Batteries store excess energy created by Solar PV system to be used at time when there is no Sun energy. A battery is much like a piggy bank. If you take out money but do not replenish it, you will have an empty piggy bank in no time. The battery's capacity for holding energy is rated in amp-hours: 1 amp delivered for 1 hour = One Ampere-Hour. Battery capacity is listed in amp hours at a given voltage, e.g. 220 amp-hours at 6 volts. Manufacturer's typically rate storage batteries at a 20-hour rate. For example, 220 amp-hour battery will deliver 11 amps for 20 hrs. This rating is designed to compare different batteries to the same standard and is not to be taken as a performance guarantee.

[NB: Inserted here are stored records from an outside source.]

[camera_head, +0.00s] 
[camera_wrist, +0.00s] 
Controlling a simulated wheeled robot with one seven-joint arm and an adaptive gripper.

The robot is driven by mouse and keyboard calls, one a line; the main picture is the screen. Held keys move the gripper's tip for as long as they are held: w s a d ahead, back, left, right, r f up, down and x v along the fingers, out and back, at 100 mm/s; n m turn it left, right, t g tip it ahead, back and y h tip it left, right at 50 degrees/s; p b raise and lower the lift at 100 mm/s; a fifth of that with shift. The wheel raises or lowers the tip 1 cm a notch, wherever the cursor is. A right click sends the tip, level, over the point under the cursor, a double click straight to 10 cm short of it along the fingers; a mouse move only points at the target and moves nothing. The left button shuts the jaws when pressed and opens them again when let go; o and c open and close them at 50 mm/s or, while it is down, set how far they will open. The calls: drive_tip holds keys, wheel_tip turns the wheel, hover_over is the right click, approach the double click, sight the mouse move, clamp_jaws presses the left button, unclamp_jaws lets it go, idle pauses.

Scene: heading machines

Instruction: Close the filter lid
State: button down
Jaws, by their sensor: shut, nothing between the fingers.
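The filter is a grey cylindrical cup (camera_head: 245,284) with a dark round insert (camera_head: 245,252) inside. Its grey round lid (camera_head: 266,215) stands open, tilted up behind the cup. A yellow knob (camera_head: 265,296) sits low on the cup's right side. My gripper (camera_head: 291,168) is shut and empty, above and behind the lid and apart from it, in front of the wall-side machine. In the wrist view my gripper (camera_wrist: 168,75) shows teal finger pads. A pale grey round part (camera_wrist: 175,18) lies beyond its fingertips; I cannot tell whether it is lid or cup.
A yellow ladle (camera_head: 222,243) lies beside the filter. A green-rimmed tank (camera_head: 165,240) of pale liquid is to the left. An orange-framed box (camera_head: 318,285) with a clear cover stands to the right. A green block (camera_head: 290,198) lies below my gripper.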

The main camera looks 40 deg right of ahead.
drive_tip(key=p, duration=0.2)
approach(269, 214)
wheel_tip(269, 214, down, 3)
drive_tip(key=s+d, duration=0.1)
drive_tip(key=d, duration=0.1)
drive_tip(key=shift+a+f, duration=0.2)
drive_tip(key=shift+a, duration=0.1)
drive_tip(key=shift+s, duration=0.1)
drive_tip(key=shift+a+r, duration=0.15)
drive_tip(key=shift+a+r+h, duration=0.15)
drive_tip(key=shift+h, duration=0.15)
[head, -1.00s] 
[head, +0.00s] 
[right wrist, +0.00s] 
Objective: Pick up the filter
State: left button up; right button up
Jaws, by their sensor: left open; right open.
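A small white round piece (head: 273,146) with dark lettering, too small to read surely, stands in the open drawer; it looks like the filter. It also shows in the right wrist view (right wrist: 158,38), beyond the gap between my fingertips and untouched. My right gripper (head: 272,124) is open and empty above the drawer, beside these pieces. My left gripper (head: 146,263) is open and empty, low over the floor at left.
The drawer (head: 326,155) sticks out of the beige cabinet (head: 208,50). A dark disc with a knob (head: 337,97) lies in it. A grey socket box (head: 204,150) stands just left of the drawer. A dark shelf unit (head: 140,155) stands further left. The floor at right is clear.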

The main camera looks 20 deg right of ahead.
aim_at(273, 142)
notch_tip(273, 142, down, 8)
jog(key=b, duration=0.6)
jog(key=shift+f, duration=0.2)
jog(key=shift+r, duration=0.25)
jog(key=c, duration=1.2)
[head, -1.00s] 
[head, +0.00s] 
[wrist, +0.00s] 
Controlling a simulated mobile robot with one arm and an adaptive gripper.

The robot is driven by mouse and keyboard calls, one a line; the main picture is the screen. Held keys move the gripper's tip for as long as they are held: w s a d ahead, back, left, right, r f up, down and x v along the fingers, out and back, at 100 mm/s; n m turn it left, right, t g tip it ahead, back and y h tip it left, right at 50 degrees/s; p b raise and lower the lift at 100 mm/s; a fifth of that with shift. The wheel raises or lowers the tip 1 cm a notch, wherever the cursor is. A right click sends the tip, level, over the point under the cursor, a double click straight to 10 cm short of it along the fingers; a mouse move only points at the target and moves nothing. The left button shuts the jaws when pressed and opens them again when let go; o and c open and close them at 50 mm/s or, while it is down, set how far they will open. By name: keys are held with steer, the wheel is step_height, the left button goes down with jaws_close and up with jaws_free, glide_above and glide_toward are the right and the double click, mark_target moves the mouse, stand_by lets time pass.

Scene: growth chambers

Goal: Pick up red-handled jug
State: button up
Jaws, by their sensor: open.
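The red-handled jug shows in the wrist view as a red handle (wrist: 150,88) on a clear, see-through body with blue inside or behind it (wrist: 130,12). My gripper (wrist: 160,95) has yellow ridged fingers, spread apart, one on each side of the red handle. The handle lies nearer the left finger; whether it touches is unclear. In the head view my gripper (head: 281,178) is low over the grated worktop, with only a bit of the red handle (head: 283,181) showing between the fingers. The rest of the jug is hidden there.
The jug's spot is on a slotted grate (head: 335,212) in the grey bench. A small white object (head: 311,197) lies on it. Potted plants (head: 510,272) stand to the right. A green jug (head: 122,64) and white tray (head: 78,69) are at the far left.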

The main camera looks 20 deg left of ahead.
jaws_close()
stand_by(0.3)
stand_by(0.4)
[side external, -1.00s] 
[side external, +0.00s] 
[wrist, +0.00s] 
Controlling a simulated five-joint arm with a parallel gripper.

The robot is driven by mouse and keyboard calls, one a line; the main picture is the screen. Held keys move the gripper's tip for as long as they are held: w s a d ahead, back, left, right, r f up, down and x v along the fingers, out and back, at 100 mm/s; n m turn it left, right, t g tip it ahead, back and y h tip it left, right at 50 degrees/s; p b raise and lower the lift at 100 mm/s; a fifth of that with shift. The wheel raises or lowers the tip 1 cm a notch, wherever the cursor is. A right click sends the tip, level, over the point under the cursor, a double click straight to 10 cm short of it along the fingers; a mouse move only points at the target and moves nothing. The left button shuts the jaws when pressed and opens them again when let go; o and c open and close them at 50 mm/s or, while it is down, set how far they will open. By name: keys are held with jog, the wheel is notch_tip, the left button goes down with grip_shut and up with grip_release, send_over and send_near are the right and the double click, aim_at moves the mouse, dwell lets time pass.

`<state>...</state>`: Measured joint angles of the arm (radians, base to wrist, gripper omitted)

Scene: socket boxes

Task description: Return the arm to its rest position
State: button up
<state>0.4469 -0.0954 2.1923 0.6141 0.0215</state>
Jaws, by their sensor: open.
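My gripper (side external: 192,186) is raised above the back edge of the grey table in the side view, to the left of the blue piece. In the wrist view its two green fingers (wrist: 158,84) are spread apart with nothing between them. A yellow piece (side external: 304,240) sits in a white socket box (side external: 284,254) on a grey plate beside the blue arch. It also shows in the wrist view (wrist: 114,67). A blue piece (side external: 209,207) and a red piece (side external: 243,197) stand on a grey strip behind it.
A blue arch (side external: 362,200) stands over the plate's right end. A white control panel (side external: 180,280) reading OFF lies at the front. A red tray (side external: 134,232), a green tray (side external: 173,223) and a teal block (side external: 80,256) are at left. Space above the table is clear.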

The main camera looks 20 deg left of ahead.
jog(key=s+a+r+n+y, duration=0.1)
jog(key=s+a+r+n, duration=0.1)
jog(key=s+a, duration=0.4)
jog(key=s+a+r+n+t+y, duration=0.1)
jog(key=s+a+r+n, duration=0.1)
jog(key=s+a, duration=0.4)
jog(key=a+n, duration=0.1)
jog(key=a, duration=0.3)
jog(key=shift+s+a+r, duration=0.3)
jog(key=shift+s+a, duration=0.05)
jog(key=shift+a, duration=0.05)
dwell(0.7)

Batteries are electro-chemical devices sensitive to climate, charge/discharge cycle history, temperature, location and usage patterns. Batteries can discharge rapidly and yield more current than the charging source can produce by itself. For every 1.0 amp-hour you use from your battery, you will need to pump about 1.25 amp-hours back in to return the battery to the same charge state as before.
Lead Acid Batteries
Different chemicals can be combined to make batteries. Some combinations are low cost but low power also, others can store huge power at huge prices. Lead-acid batteries offer the best balance of capacity per invested money and it's a common battery used in stand-alone power systems.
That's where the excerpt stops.